◆ Short exercise ◆
Your task is to reproduce the material exactly.
+---+
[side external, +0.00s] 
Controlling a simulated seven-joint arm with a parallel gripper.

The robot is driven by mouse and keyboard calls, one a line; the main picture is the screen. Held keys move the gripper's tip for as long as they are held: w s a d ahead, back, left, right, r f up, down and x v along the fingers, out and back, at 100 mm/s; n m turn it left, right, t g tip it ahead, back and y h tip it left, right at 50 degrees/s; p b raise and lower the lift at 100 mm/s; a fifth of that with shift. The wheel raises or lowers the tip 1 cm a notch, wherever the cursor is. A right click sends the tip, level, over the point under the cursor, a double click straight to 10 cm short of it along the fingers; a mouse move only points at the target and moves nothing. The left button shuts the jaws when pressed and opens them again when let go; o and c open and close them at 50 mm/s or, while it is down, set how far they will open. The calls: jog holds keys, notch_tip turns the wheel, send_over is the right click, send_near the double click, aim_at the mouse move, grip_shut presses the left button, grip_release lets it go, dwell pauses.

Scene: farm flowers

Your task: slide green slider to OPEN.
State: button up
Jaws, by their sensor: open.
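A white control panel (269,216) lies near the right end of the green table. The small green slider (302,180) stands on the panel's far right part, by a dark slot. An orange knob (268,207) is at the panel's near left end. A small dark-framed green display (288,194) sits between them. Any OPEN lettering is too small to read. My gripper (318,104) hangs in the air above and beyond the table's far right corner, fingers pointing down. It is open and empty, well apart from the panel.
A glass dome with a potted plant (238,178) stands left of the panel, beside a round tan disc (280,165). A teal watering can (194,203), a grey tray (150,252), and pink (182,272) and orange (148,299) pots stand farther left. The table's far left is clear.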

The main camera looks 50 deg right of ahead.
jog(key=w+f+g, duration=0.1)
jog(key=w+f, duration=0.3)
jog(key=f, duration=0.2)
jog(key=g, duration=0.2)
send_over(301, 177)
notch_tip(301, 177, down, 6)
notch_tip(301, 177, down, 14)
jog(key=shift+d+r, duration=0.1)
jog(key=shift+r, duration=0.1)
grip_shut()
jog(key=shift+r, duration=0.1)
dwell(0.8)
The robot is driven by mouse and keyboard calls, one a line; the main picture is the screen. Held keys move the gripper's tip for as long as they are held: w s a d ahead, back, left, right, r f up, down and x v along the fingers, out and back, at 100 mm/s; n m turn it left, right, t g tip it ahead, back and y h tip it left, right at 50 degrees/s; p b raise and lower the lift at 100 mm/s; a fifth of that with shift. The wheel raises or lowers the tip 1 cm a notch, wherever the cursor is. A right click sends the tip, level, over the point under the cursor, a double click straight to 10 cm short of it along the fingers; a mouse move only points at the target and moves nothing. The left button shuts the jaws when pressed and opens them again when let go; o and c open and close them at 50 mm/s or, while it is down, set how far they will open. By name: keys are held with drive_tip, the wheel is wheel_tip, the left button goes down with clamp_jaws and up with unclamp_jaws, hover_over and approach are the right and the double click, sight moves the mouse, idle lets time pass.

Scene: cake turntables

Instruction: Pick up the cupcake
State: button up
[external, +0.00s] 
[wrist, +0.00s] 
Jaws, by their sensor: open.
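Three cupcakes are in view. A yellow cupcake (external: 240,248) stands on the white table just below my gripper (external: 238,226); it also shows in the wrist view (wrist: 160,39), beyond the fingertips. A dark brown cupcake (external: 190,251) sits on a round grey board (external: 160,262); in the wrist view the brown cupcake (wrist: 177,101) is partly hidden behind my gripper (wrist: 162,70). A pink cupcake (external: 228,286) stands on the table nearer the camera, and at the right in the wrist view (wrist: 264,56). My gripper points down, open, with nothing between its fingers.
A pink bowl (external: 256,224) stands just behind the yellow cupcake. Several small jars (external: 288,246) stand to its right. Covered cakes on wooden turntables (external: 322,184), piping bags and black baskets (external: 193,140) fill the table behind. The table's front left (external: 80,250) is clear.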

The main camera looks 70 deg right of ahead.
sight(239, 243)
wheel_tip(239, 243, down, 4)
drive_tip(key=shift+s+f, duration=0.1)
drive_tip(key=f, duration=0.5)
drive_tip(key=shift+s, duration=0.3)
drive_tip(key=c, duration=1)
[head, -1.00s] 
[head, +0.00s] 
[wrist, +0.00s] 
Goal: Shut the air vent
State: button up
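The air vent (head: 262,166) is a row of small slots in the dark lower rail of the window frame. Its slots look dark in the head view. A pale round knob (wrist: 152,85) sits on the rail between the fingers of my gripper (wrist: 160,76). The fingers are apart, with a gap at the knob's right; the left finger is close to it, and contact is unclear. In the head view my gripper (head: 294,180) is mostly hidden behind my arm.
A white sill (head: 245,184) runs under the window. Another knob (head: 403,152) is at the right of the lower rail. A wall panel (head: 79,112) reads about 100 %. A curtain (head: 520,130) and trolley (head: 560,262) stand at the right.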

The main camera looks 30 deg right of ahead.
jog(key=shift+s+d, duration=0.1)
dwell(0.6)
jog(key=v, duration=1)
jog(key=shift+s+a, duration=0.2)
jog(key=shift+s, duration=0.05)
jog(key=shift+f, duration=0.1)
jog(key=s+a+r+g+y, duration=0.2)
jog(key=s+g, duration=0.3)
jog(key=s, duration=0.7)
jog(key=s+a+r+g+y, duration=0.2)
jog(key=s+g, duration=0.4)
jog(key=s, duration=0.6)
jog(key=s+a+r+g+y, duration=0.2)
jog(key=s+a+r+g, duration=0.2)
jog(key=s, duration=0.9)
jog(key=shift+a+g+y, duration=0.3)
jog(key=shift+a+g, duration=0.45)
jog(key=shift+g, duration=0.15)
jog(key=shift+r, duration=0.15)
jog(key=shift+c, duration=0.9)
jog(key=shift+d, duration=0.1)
+---+
◆ The completed task ◆
[side external, +0.00s] 
Controlling a simulated seven-joint arm with a parallel gripper.

The robot is driven by mouse and keyboard calls, one a line; the main picture is the screen. Held keys move the gripper's tip for as long as they are held: w s a d ahead, back, left, right, r f up, down and x v along the fingers, out and back, at 100 mm/s; n m turn it left, right, t g tip it ahead, back and y h tip it left, right at 50 degrees/s; p b raise and lower the lift at 100 mm/s; a fifth of that with shift. The wheel raises or lowers the tip 1 cm a notch, wherever the cursor is. A right click sends the tip, level, over the point under the cursor, a double click straight to 10 cm short of it along the fingers; a mouse move only points at the target and moves nothing. The left button shuts the jaws when pressed and opens them again when let go; o and c open and close them at 50 mm/s or, while it is down, set how far they will open. The calls: jog holds keys, notch_tip turns the wheel, send_over is the right click, send_near the double click, aim_at the mouse move, grip_shut presses the left button, grip_release lets it go, dwell pauses.

Scene: farm flowers

Your task: slide green slider to OPEN.
State: button up
Jaws, by their sensor: open.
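A white control panel (269,216) lies near the right end of the green table. The small green slider (302,180) stands on the panel's far right part, by a dark slot. An orange knob (268,207) is at the panel's near left end. A small dark-framed green display (288,194) sits between them. Any OPEN lettering is too small to read. My gripper (318,104) hangs in the air above and beyond the table's far right corner, fingers pointing down. It is open and empty, well apart from the panel.
A glass dome with a potted plant (238,178) stands left of the panel, beside a round tan disc (280,165). A teal watering can (194,203), a grey tray (150,252), and pink (182,272) and orange (148,299) pots stand farther left. The table's far left is clear.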

The main camera looks 50 deg right of ahead.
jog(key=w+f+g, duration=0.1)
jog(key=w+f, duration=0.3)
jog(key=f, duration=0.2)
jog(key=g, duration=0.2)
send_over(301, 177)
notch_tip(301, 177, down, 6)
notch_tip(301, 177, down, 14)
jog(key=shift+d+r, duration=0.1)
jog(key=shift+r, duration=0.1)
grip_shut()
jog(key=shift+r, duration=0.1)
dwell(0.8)
The robot is driven by mouse and keyboard calls, one a line; the main picture is the screen. Held keys move the gripper's tip for as long as they are held: w s a d ahead, back, left, right, r f up, down and x v along the fingers, out and back, at 100 mm/s; n m turn it left, right, t g tip it ahead, back and y h tip it left, right at 50 degrees/s; p b raise and lower the lift at 100 mm/s; a fifth of that with shift. The wheel raises or lowers the tip 1 cm a notch, wherever the cursor is. A right click sends the tip, level, over the point under the cursor, a double click straight to 10 cm short of it along the fingers; a mouse move only points at the target and moves nothing. The left button shuts the jaws when pressed and opens them again when let go; o and c open and close them at 50 mm/s or, while it is down, set how far they will open. By name: keys are held with drive_tip, the wheel is wheel_tip, the left button goes down with clamp_jaws and up with unclamp_jaws, hover_over and approach are the right and the double click, sight moves the mouse, idle lets time pass.

Scene: cake turntables

Instruction: Pick up the cupcake
State: button up
[external, +0.00s] 
[wrist, +0.00s] 
Jaws, by their sensor: open.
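Three cupcakes are in view. A yellow cupcake (external: 240,248) stands on the white table just below my gripper (external: 238,226); it also shows in the wrist view (wrist: 160,39), beyond the fingertips. A dark brown cupcake (external: 190,251) sits on a round grey board (external: 160,262); in the wrist view the brown cupcake (wrist: 177,101) is partly hidden behind my gripper (wrist: 162,70). A pink cupcake (external: 228,286) stands on the table nearer the camera, and at the right in the wrist view (wrist: 264,56). My gripper points down, open, with nothing between its fingers.
A pink bowl (external: 256,224) stands just behind the yellow cupcake. Several small jars (external: 288,246) stand to its right. Covered cakes on wooden turntables (external: 322,184), piping bags and black baskets (external: 193,140) fill the table behind. The table's front left (external: 80,250) is clear.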

The main camera looks 70 deg right of ahead.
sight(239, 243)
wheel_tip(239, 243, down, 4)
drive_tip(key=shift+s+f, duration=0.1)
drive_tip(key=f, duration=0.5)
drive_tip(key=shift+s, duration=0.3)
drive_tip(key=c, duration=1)
[head, -1.00s] 
[head, +0.00s] 
[wrist, +0.00s] 
Goal: Shut the air vent
State: button up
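The air vent (head: 262,166) is a row of small slots in the dark lower rail of the window frame. Its slots look dark in the head view. A pale round knob (wrist: 152,85) sits on the rail between the fingers of my gripper (wrist: 160,76). The fingers are apart, with a gap at the knob's right; the left finger is close to it, and contact is unclear. In the head view my gripper (head: 294,180) is mostly hidden behind my arm.
A white sill (head: 245,184) runs under the window. Another knob (head: 403,152) is at the right of the lower rail. A wall panel (head: 79,112) reads about 100 %. A curtain (head: 520,130) and trolley (head: 560,262) stand at the right.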

The main camera looks 30 deg right of ahead.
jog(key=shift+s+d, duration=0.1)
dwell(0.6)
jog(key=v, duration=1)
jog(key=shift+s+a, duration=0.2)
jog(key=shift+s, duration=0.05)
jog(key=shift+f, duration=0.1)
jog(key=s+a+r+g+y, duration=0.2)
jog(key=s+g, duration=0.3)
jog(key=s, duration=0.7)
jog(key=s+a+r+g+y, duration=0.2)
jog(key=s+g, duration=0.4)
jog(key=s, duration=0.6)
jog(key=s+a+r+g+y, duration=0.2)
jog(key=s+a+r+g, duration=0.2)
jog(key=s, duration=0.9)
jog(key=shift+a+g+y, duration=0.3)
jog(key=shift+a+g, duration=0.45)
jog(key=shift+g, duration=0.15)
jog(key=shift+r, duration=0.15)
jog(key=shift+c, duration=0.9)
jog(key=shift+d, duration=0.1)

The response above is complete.